▶ **Information provided**:
>>>>
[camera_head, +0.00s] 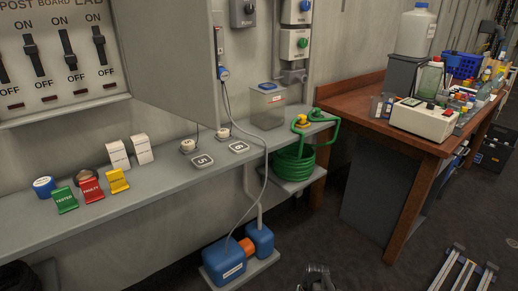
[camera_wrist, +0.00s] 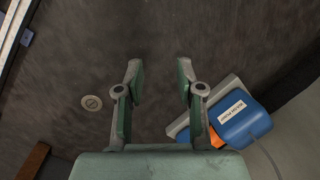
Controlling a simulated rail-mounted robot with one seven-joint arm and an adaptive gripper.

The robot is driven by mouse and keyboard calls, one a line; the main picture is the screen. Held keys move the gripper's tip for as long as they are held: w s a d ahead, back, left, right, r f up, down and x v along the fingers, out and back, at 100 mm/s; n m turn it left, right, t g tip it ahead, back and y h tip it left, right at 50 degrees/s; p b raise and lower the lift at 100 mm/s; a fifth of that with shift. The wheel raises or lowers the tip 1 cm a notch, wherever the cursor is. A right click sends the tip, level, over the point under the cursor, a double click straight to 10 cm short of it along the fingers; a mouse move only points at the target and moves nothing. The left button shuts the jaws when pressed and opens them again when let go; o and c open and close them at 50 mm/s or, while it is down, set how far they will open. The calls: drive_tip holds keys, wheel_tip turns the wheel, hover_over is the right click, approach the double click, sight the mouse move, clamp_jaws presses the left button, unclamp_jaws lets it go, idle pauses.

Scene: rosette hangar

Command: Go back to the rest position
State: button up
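My gripper (camera_wrist: 159,75) is open and empty in the wrist view. Its two green-padded fingers stand apart and point over the dark floor (camera_wrist: 90,50), with nothing between them. In the head view a small dark grey part at the bottom edge looks like the end of my arm; its fingers cannot be made out there.
A blue pump with an orange middle (camera_head: 236,250) stands low below the grey shelf (camera_head: 150,186); its blue body (camera_wrist: 240,124) is right of my gripper. A wooden bench (camera_head: 390,150) stands right. A metal frame (camera_head: 462,272) lies on the floor. The floor between is clear.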

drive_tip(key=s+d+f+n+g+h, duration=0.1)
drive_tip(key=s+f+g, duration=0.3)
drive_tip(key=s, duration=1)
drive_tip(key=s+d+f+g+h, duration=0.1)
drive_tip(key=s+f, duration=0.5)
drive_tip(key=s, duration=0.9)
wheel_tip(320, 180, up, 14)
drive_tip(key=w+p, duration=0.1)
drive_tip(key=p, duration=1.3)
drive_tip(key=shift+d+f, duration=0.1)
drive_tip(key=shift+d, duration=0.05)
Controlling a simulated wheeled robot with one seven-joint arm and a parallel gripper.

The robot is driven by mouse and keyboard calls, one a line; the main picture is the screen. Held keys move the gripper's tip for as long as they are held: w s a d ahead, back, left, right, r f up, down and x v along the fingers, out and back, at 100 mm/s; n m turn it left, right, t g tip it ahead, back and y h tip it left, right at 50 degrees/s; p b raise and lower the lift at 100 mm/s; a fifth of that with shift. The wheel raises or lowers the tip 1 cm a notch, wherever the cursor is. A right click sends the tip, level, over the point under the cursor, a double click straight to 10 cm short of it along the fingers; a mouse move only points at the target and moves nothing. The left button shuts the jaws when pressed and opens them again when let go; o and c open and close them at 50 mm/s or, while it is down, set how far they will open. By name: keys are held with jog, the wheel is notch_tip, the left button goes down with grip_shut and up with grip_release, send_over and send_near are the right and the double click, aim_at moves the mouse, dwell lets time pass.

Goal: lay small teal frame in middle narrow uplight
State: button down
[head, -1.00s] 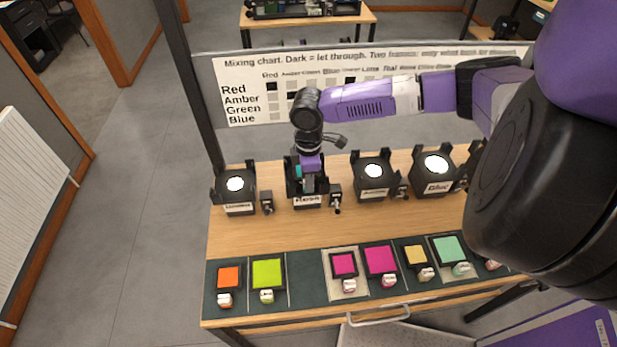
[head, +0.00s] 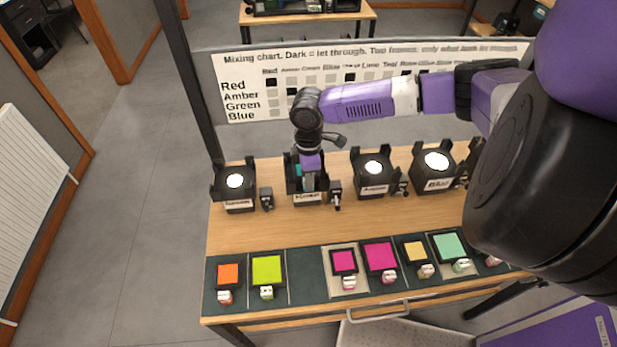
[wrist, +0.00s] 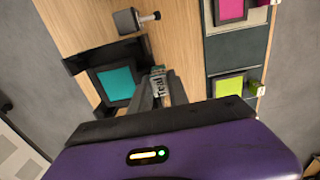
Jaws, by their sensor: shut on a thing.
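The small teal frame (wrist: 117,83) has a dark border and a pale tab (wrist: 157,84) lettered like "Teal". My gripper (wrist: 160,92) is shut on that tab. In the head view my gripper (head: 311,183) points down at the second uplight from the left (head: 293,187), and only a sliver of teal shows beside it. In the wrist view the frame lies over the black uplight (wrist: 78,66), within its corner posts and looking slightly turned against it. I cannot tell whether it rests fully on the uplight or sits just above it.
Lit uplights stand to the left (head: 235,181) and right (head: 373,168), with a larger one (head: 437,162) farther right. Small knobbed blocks (head: 335,194) stand beside them. Several coloured frames lie on the dark front strip (head: 306,277), which has one bare slot. A mixing chart (head: 240,85) stands behind.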

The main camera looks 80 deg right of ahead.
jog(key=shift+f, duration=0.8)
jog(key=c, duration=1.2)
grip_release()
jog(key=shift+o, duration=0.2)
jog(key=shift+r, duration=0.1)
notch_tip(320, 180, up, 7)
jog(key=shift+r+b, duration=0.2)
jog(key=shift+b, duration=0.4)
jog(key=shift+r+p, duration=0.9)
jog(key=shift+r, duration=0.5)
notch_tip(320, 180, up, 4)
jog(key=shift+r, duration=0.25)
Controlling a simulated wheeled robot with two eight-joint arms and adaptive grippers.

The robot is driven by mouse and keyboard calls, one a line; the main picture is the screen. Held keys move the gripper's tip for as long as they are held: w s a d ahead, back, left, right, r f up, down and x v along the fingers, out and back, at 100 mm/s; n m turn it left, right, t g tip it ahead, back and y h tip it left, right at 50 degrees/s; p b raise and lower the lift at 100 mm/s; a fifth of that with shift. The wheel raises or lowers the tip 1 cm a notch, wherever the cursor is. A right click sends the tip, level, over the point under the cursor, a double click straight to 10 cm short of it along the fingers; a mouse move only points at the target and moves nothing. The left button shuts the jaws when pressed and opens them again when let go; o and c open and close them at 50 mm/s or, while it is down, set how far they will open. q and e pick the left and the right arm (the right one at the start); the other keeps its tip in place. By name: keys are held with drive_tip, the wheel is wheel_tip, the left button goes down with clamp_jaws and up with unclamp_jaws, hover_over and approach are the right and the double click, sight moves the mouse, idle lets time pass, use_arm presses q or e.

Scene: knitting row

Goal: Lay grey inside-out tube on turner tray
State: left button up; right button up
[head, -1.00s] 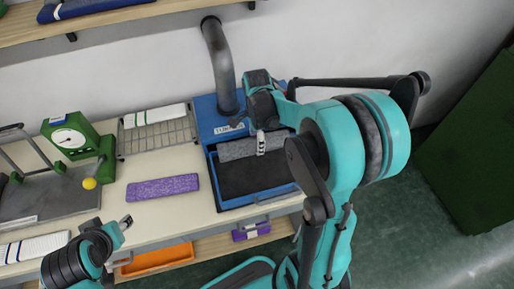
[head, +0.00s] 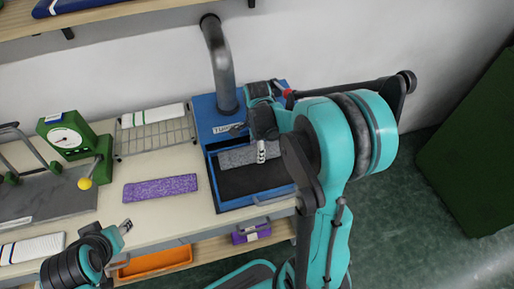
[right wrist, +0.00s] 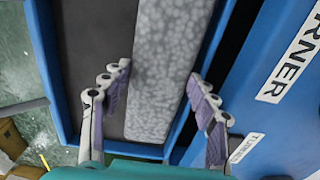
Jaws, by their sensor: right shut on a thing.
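The grey tube (head: 235,158), speckled, lies across the back part of the blue turner tray (head: 213,183). It also shows in the right wrist view (right wrist: 170,70), lengthwise over the dark tray floor, near one blue wall. My right gripper (head: 262,153) is over the tube. In the right wrist view its two fingers (right wrist: 160,105) stand one on each side of the tube, shut on it. Whether the tube fully touches the tray floor is hard to tell. My left gripper (head: 126,225) is at the table's front edge, away from the tray; its jaw gap is too small to read.
A purple speckled tube (head: 160,188) lies on the table left of the tray. A wire rack (head: 155,139) with a white piece, a green dial gauge (head: 67,138) and a grey pipe (head: 218,65) stand behind. An orange bin (head: 155,261) is below.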

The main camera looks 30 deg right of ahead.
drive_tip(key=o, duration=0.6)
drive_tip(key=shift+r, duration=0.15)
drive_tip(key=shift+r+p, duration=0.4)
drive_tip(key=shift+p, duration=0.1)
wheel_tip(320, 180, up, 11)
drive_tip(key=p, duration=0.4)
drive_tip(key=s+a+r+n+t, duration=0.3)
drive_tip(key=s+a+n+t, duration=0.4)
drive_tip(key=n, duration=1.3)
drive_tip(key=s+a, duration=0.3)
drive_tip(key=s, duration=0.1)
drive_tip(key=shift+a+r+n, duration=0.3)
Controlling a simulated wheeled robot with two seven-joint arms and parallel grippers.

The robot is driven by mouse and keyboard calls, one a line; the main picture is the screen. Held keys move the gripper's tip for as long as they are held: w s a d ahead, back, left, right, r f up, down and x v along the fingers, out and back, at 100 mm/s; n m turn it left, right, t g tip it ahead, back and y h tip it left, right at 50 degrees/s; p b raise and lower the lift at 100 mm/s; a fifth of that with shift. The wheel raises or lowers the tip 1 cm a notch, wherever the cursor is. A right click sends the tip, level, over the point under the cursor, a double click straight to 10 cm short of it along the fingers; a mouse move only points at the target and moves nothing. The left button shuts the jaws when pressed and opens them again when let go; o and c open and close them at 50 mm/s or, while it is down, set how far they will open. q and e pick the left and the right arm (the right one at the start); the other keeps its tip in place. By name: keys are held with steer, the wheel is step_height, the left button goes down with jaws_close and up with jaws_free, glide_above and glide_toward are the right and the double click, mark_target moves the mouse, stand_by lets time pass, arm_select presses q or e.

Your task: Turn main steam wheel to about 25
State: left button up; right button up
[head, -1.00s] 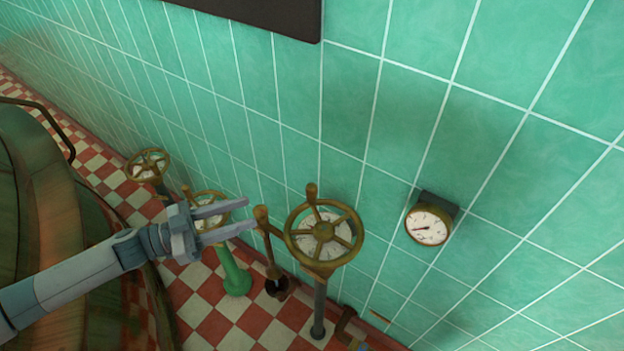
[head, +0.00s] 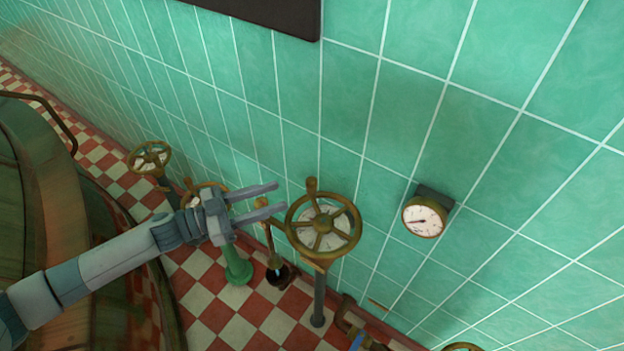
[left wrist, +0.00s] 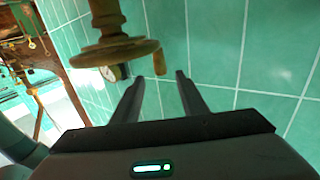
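A brass handwheel (head: 341,246) with spokes, an upright knob on its rim and a pale dial behind it stands on a dark post near the wall. I take it as the main steam wheel, though no label is readable. My left gripper (head: 270,198) is open and empty, just left of this wheel's rim, with its fingers pointing right. Whether it touches the rim cannot be told. In the left wrist view the wheel (left wrist: 118,52) and its knob (left wrist: 160,62) appear beyond the open fingers (left wrist: 157,84). My right gripper is out of view.
A round gauge (head: 424,217) hangs on the green tiled wall, its marks too small to read. A brass lever (head: 269,240) stands left of the wheel. Another wheel (head: 150,158) and a green pedestal (head: 237,266) stand farther left. A large copper vessel (head: 100,270) fills the lower left.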

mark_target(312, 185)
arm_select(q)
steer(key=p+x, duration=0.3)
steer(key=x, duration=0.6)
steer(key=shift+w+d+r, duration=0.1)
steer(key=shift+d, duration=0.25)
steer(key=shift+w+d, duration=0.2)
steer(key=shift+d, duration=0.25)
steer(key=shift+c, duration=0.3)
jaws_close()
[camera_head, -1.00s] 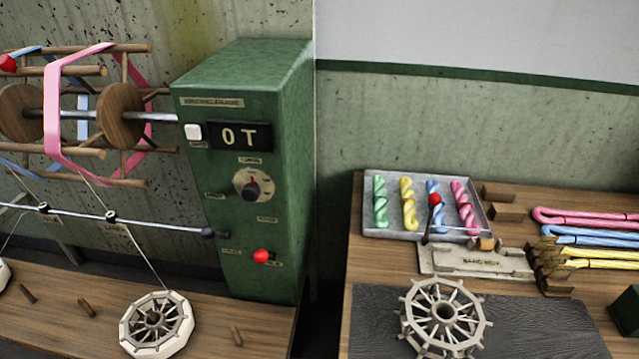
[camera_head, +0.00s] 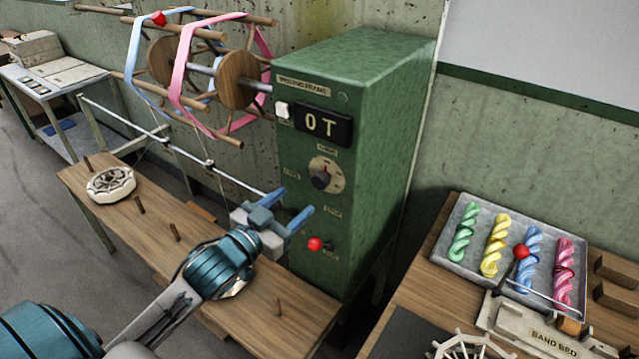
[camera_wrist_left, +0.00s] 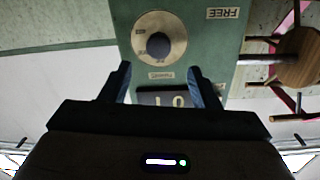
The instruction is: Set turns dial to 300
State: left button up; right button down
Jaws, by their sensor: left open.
<<<<
Give the count of lines holding the word "Scene", with no other words.

2